= DATA PROVIDED =
-*-*-
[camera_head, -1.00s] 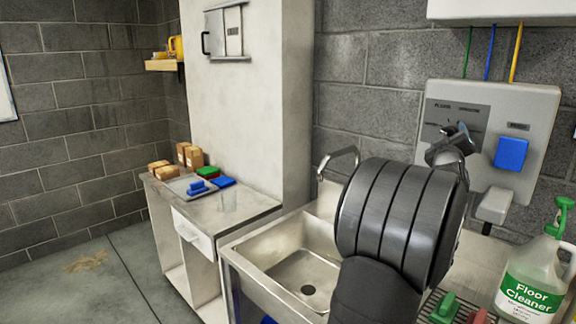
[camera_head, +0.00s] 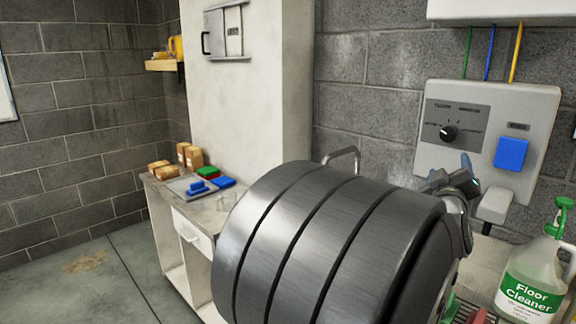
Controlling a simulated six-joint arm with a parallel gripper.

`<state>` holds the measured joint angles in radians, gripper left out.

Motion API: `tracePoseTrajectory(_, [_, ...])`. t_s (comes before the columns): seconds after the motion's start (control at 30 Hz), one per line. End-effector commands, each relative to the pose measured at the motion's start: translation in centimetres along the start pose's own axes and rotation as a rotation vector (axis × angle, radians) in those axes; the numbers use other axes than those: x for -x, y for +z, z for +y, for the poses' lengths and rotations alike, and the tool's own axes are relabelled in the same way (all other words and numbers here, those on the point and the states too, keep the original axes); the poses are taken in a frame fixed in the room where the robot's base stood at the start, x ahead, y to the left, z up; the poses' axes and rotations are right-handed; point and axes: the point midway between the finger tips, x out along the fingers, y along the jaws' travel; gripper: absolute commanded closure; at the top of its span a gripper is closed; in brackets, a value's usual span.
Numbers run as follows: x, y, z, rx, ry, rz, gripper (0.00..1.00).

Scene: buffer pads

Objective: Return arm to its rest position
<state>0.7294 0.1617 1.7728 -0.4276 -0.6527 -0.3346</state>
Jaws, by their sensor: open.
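My arm, a large dark grey ribbed cylinder, fills the lower middle of the view, close to the camera. My gripper (camera_head: 455,183) shows only in part behind the arm's far end, in front of the wall below the grey dispenser panel (camera_head: 488,130). It is open, and no object shows in it. Most of its jaws are hidden by the arm. The sink is almost wholly hidden behind the arm, and only the top of its tap (camera_head: 343,158) shows.
A bottle of floor cleaner (camera_head: 532,275) stands at the lower right, near my arm. Left is a counter (camera_head: 188,210) with small boxes (camera_head: 190,156), a tray and coloured pads (camera_head: 208,172). A blue box (camera_head: 511,153) is on the panel.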

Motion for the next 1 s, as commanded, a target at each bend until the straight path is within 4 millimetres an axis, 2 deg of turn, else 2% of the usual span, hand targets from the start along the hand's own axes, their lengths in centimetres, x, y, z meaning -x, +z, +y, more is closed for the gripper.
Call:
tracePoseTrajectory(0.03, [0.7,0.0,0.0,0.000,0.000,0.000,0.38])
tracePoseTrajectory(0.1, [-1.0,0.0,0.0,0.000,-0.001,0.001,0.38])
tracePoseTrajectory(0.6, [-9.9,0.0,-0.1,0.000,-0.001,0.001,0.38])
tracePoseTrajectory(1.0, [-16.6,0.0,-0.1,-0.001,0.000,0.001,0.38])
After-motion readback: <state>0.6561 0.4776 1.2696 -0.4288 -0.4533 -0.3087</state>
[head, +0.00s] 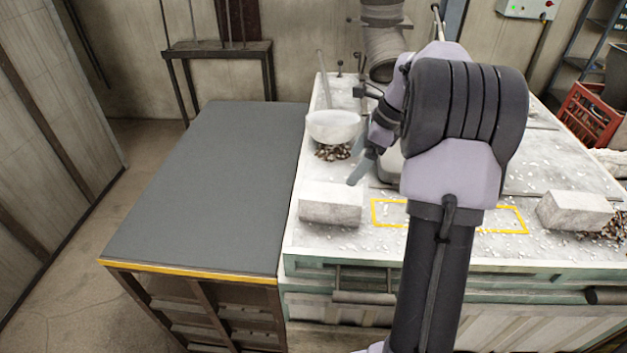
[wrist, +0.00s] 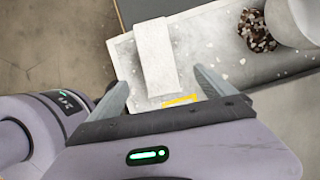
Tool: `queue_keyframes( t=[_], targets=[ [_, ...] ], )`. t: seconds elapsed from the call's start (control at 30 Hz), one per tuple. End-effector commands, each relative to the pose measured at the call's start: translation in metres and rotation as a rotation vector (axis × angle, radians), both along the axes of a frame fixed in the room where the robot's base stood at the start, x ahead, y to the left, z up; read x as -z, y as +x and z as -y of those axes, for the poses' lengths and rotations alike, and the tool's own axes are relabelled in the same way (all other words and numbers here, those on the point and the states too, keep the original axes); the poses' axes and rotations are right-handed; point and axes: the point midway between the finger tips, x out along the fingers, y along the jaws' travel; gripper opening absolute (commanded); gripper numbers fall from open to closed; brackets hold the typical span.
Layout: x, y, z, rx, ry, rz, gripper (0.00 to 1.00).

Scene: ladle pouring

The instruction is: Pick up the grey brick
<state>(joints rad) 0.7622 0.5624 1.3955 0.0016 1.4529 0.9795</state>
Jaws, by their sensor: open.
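A pale grey brick (head: 331,202) lies flat near the front left corner of the white worktop (head: 300,240). It also shows in the wrist view (wrist: 156,57), with its near end between my fingertips in the picture. A second pale brick (head: 575,212) lies at the right of the worktop. My gripper (head: 362,168) is open and empty, and appears above and behind the left brick in the head view. Its two fingers show in the wrist view (wrist: 161,80), apart from the brick. My arm hides part of the worktop's middle.
A pale ladle bowl (head: 334,126) stands on a dark pile of scrap (head: 333,152) behind the left brick. A yellow outlined rectangle (head: 505,231) is marked on the worktop between the bricks. A dark grey table (head: 205,190) at the left is clear.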

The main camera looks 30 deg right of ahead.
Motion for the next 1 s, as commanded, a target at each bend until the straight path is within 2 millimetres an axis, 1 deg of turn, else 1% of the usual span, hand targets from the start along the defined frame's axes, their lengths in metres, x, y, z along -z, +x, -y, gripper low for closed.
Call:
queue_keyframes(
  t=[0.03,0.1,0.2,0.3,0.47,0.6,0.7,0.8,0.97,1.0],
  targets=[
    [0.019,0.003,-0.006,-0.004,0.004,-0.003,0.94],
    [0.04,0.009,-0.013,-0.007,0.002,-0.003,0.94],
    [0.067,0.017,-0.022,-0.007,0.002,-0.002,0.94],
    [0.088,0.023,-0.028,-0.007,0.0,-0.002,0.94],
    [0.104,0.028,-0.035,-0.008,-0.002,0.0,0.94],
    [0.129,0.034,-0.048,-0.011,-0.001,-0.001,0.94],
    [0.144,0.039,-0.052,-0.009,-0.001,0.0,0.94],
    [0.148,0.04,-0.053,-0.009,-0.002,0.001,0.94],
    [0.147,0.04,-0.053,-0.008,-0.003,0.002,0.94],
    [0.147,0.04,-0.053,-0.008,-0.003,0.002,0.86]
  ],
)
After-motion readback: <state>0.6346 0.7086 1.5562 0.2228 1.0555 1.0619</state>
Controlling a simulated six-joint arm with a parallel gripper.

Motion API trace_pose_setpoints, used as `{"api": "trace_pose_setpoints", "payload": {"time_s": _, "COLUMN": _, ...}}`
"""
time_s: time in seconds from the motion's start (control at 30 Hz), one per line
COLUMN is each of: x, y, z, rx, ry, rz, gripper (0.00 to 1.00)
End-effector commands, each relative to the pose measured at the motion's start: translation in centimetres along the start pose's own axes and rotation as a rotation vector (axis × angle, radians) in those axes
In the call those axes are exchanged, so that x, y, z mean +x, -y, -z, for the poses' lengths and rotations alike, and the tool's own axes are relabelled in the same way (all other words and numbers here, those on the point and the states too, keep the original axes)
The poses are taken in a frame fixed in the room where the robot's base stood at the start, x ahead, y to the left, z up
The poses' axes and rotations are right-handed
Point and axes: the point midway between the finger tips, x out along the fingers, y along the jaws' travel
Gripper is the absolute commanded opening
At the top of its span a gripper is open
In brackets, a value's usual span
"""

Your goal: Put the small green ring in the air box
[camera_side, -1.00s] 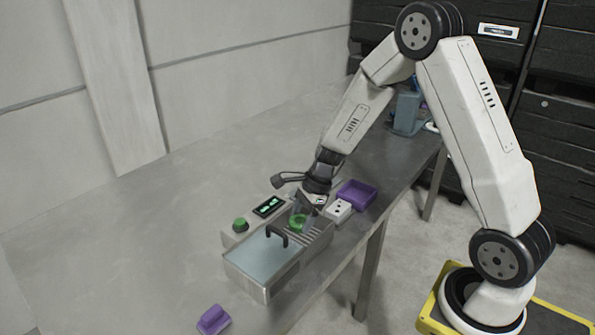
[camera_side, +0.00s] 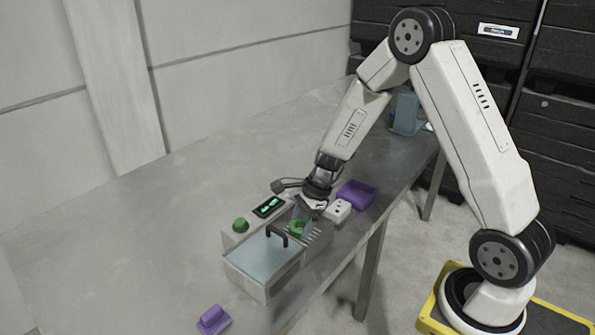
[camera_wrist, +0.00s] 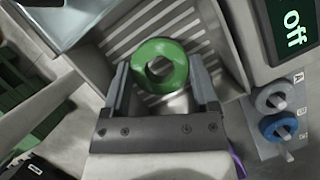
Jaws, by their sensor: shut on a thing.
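The small green ring (camera_side: 297,229) is between the fingers of my gripper (camera_side: 304,218), which is shut on it. In the wrist view the ring (camera_wrist: 152,84) lies flat to the camera between the two grey fingertips (camera_wrist: 160,64). Ring and fingers are within the slotted compartment (camera_side: 313,237) at the right end of the grey washer, which seems to be the air box. The wrist view shows its slotted, ribbed surface (camera_wrist: 121,46) behind the ring. I cannot tell whether the ring touches the bottom.
A green button (camera_side: 240,225) and a display (camera_wrist: 291,20) reading "off" stand behind. Grey (camera_wrist: 273,98) and blue (camera_wrist: 277,126) rings sit on pegs nearby. A purple tray (camera_side: 357,193) is to the right.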

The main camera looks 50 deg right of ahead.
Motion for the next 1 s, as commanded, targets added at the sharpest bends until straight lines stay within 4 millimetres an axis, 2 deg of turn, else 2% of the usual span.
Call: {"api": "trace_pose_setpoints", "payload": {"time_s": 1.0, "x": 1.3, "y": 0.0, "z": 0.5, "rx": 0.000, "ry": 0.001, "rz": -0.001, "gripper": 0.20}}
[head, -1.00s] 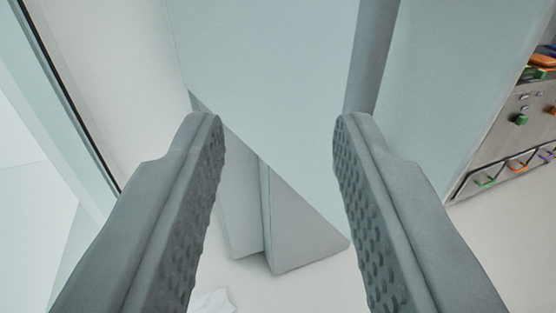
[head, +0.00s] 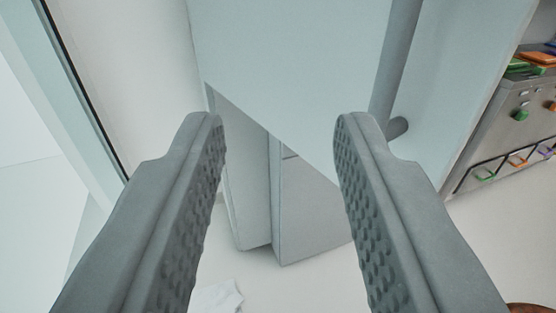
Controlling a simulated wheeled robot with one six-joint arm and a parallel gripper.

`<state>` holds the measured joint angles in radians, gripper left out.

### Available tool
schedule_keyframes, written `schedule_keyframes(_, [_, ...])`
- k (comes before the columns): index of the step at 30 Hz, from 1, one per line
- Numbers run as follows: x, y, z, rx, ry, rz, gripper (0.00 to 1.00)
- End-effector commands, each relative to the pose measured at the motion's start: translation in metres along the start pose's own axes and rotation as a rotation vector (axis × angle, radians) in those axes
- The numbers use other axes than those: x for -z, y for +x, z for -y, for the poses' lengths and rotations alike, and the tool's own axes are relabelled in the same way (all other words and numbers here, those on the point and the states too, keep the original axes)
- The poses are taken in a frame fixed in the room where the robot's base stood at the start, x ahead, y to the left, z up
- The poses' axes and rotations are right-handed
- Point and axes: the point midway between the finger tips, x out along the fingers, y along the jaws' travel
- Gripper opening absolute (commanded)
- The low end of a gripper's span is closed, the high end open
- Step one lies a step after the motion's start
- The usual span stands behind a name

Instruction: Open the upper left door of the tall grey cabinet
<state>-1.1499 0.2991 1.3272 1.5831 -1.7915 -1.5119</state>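A large pale grey panel (head: 290,60), which looks like the upper door of the tall grey cabinet, fills the upper middle. Its lower edge slants down to the right above the cabinet's lower part (head: 312,215), so it appears swung out. A grey vertical bar handle (head: 397,65) stands on the panel, and its lower mount shows just beyond the right fingertip. My gripper (head: 278,125) is open, with nothing between its fingers. The handle is right of the gap; I cannot tell whether the right finger touches it. The cabinet's upper inside is hidden.
A metal unit (head: 510,125) with colourful knobs and hooks stands at the right. A dark-edged glass panel (head: 55,70) is at the left. A white crumpled thing (head: 216,297) lies on the pale floor. A brown rounded thing (head: 530,308) shows at the bottom right corner.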

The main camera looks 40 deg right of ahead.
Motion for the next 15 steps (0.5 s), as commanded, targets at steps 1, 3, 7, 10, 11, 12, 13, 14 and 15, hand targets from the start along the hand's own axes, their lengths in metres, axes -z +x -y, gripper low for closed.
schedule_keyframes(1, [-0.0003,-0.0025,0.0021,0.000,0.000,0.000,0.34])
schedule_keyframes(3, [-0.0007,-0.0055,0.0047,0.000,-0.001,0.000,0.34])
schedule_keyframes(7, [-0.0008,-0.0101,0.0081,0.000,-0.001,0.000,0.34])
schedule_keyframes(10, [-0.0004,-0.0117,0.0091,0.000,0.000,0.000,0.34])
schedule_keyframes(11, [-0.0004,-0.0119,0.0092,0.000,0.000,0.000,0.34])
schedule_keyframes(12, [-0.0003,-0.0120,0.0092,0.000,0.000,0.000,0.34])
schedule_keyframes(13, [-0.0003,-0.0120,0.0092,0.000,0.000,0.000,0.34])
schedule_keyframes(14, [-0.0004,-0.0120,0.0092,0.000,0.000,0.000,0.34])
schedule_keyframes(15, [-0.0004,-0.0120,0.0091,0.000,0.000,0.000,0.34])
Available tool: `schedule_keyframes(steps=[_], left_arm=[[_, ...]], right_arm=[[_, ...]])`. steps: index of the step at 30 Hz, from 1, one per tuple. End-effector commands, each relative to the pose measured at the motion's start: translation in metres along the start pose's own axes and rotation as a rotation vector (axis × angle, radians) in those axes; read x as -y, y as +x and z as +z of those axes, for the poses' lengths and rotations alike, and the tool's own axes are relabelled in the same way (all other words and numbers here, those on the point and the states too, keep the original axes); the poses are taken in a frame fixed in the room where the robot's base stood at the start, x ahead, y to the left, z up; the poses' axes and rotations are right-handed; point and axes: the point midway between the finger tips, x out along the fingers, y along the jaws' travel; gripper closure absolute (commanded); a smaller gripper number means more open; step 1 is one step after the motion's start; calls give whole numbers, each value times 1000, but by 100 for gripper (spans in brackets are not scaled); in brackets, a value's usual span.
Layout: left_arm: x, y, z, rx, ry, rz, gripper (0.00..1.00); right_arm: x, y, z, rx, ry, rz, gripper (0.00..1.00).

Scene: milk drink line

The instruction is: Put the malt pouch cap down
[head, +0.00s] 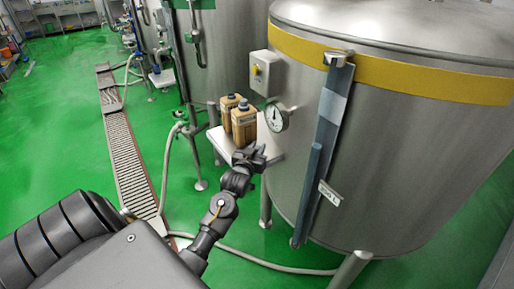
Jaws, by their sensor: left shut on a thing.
-*-*-
= EXERCISE TASK =
Which lines above run from the one containing "- Step one lies" down to the one containing "Instruction: Open the"? Repeat exactly those, both ends included, and nothing else.

= CORRECT OUTPUT =
- Step one lies a step after the motion's start
- The usual span stands behind a name

Instruction: Open the upper left door of the tall grey cabinet

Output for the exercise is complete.